2. Having renewed the physical environment, we shall now attack the spiritual environment. Haiti is a country not a nation. It will not be developed unless and until the sentiment of appurtenance is cultivated by and amongst all the sectors of the society. Haiti is the product of the culture of swimming to get out on your own without communal life support. It is the culture of hating and hurting one’s own brother and sister. It is the culture of damaging the environment without the conviction of destroying one’s own patrimony.

Dr Tunelb Delpe, a political leader, has for the last twenty years called for a national conference to reconcile the nation with itself. His appeal has gone nowhere, in part because of his own non-articulation of the goals and motives of such an initiative. We must create a Haiti that shall become hospitable to all. I have often said in this column that Haiti practices the culture of discrimination against 90% of its population. It practices political, economical and social discrimination against 85% of its population that represents the rural and the urban favellas dwellers. It practices political and social discrimination against 4% of its population that represent the Diaspora. Last but not least, it practices political discrimination against 1% of its population that comprises the mulattoes.

A country cannot become a nation with such an endemic discriminatory practice and culture. I am observing how Haiti is amassing more and more resources without the sentiment of appurtenance that would make a difference in services delivery. Bishop Pierre Andre Dumas of the Diocese of Nippes region of Haiti is another voice in the desert promoting this love and concern for each other.

The sentiment of appurtenance is the glue, the blood and the oil that can transform the individual energy into a force that will move mountains to create a prosperous nation.

I am suggesting a massive campaign of solidarity mixed with concrete actions to attack this gangrene of each one for each one promoted by the last governments of Haiti in particular the Rene Preval government.

3. These renaissance actions must start in the rural counties of Haiti, not in City Soleil or Canaan – Port au Prince -- the two largest slums of the Caribbean. I came back yesterday from Jacmel the picturesque city on the southern coast of Haiti. Driving through the mountains to Jacmel is pure delight, crossing the small rural villages of Macassin, St Etienne, Cormier, Fondwa, Tom Facto and Decouze, before crashing into Jacmel; it is easy to lay the groundwork for the renaissance of the region.

An excellent school in each one of the villages, with institutions, infrastructure and economic incubation that will spur the monetization of the human and natural resources of each region will make a significant difference in the way citizens value their nation.

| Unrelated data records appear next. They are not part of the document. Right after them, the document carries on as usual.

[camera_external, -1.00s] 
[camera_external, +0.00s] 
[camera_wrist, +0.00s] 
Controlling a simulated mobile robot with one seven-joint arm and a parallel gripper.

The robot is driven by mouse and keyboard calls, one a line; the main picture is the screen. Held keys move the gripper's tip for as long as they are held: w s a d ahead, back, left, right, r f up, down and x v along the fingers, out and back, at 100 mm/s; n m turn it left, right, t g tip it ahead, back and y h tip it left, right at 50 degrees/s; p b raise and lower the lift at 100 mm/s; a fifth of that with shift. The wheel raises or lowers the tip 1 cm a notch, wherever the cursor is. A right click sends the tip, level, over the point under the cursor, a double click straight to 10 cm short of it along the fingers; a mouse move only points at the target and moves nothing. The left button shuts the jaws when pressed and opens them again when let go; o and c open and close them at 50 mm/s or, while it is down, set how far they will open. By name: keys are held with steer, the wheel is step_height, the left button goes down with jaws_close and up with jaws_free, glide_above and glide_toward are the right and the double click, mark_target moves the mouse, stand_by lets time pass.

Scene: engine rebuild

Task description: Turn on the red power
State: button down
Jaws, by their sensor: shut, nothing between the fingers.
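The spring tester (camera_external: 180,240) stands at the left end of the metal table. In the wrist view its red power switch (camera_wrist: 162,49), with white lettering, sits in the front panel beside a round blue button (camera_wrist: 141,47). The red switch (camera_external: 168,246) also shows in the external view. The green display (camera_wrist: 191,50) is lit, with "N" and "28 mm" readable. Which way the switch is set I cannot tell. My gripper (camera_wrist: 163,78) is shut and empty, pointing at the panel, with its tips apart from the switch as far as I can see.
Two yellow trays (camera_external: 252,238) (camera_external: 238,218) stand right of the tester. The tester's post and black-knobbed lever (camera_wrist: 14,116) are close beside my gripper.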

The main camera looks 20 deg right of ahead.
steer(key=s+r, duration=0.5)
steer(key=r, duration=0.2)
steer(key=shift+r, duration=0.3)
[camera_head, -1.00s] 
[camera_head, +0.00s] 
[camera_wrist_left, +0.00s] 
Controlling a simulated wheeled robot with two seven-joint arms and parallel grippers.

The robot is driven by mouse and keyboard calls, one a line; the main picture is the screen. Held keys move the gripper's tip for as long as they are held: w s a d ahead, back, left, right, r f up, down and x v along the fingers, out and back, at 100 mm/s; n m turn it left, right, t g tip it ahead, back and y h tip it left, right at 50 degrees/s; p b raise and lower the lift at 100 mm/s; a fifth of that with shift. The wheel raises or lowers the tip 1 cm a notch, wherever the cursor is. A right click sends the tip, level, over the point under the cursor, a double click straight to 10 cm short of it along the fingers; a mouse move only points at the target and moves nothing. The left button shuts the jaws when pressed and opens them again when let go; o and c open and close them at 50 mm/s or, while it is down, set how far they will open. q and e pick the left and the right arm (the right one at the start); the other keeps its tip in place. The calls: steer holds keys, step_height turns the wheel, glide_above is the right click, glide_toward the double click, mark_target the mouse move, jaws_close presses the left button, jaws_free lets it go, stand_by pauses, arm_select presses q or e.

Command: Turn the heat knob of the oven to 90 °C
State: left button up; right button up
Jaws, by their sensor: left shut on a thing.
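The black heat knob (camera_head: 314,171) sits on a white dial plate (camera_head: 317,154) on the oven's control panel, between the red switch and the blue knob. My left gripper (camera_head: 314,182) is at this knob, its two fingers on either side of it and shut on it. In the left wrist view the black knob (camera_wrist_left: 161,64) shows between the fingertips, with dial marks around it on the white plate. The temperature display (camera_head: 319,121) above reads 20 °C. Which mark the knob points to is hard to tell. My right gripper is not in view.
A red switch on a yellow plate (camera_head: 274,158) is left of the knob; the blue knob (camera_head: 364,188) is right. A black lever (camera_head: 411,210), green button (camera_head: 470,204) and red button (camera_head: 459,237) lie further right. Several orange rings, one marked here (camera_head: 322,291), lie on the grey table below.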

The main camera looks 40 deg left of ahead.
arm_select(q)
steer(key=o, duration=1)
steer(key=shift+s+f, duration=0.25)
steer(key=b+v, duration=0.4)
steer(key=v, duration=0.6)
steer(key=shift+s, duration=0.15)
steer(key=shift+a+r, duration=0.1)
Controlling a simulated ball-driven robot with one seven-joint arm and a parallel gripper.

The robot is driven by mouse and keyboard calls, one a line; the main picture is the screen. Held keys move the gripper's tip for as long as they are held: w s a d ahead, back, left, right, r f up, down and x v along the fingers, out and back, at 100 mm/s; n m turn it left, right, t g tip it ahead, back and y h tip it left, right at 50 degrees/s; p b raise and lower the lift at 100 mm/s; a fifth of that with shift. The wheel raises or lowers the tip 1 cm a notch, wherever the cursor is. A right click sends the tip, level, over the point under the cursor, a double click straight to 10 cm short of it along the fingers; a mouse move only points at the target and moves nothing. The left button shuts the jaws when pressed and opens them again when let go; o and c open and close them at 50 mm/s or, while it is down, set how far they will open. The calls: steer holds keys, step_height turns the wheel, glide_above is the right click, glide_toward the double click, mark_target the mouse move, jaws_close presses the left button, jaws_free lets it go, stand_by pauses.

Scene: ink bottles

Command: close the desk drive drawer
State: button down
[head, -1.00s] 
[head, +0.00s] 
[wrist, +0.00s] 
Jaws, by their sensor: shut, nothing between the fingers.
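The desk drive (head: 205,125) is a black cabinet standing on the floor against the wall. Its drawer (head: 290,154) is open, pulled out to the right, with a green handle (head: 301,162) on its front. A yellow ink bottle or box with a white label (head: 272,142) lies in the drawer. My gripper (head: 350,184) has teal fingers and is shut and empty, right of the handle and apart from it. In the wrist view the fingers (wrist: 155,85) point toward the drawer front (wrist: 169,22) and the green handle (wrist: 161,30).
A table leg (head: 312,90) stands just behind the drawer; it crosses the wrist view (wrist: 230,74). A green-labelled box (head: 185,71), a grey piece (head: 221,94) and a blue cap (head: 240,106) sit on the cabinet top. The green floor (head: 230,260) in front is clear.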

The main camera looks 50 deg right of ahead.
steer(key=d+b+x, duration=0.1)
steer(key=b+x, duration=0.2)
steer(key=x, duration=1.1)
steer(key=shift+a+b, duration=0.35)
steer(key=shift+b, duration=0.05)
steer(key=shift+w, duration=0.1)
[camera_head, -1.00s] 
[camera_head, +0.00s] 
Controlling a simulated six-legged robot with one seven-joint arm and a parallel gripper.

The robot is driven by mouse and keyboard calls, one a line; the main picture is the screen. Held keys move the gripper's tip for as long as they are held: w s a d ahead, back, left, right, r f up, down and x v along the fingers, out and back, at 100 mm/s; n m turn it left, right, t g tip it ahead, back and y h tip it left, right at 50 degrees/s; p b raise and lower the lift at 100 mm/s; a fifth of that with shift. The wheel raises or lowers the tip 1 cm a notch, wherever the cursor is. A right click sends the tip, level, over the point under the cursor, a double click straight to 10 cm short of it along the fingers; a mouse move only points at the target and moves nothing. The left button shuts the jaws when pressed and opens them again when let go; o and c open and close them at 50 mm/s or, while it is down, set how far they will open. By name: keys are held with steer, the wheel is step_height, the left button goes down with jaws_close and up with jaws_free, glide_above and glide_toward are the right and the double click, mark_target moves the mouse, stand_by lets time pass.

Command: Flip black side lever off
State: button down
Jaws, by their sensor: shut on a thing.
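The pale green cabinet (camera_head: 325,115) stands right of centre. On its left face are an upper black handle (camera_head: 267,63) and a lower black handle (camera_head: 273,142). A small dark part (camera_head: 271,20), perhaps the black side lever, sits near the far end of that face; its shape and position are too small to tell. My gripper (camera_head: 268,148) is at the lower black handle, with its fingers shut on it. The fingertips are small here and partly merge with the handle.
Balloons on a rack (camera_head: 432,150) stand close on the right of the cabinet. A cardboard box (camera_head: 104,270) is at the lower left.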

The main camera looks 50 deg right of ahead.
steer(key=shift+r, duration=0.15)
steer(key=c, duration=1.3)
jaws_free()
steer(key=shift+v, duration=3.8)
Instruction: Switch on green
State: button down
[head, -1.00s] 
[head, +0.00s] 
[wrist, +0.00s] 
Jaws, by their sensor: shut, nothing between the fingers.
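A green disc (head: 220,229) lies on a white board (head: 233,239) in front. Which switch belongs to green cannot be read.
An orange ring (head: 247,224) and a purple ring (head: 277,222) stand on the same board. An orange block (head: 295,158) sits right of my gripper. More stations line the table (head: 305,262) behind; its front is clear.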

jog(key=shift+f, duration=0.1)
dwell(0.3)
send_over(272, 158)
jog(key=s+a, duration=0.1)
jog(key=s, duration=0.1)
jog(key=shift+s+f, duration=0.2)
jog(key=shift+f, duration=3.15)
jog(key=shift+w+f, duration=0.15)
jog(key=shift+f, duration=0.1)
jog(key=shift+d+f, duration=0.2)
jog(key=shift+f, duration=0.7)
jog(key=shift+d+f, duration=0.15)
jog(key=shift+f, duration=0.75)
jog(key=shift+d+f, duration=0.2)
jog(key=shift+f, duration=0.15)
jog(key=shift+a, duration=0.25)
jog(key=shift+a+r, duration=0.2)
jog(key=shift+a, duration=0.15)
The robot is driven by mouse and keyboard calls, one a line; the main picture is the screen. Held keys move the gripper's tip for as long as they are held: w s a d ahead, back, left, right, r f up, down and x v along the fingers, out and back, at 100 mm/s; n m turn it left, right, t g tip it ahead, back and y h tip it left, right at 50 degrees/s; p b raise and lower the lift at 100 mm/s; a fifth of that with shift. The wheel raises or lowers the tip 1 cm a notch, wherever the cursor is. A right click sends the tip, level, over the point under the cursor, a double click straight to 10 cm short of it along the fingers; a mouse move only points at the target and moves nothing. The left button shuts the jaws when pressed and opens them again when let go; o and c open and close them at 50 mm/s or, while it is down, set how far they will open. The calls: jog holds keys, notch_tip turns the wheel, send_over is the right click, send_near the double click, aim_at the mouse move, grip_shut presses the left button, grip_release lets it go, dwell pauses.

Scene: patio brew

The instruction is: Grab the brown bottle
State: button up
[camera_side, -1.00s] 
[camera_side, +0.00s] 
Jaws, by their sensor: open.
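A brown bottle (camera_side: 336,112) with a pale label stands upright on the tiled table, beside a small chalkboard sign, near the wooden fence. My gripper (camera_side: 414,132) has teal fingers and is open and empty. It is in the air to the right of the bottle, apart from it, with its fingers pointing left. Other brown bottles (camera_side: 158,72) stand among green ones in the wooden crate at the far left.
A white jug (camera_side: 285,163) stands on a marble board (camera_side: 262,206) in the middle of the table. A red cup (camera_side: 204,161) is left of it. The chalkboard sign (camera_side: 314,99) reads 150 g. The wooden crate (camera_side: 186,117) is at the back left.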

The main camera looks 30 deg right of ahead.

They will be no more nomad Haitians that seek a better life in the slums of Canaan or a leaky boat towards The Bahamas or Florida.

4. This proposition cannot be outsourced to the international community. It must be owned, executed and implemented by the Haitian people themselves (of course the cooperation of the international community is welcomed).

My resolution this year is to demonstrate a positive attitude towards life in general. This search for a solution is the first of many more to come. With the support of the political platform Repons Paysan that succeed in electing a president in its young age of two years, the platform will not wait either for the NGOs or even the president of Haiti to start this movement of renaissance that must begin with the peasants of Haiti in their own neighborhoods!